== Supplied information ==

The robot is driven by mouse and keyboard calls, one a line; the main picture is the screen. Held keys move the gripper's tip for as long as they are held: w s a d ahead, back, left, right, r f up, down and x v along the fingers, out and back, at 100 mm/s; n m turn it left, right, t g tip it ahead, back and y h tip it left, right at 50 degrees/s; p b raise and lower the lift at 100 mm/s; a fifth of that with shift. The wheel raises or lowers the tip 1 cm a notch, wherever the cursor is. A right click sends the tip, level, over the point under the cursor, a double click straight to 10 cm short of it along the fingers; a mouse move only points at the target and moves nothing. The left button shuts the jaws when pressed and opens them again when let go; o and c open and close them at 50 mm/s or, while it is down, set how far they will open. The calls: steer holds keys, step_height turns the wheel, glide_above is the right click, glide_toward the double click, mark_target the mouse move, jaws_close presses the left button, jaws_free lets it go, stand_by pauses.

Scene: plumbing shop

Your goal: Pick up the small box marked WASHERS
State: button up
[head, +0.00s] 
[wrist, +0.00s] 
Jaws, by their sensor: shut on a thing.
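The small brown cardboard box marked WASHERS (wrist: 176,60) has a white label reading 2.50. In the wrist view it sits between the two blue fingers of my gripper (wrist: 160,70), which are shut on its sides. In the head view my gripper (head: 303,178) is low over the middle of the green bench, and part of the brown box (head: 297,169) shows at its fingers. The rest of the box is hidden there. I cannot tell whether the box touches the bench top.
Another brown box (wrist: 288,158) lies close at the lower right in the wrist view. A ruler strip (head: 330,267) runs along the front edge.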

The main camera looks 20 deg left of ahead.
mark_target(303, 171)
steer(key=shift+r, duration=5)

===

_What to produce_
Report all lines of the data that include the word "button".

_Problem solution_
The robot is driven by mouse and keyboard calls, one a line; the main picture is the screen. Held keys move the gripper's tip for as long as they are held: w s a d ahead, back, left, right, r f up, down and x v along the fingers, out and back, at 100 mm/s; n m turn it left, right, t g tip it ahead, back and y h tip it left, right at 50 degrees/s; p b raise and lower the lift at 100 mm/s; a fifth of that with shift. The wheel raises or lowers the tip 1 cm a notch, wherever the cursor is. A right click sends the tip, level, over the point under the cursor, a double click straight to 10 cm short of it along the fingers; a mouse move only points at the target and moves nothing. The left button shuts the jaws when pressed and opens them again when let go; o and c open and close them at 50 mm/s or, while it is down, set how far they will open. The calls: steer holds keys, step_height turns the wheel, glide_above is the right click, glide_toward the double click, mark_target the mouse move, jaws_close presses the left button, jaws_free lets it go, stand_by pauses.
State: button up

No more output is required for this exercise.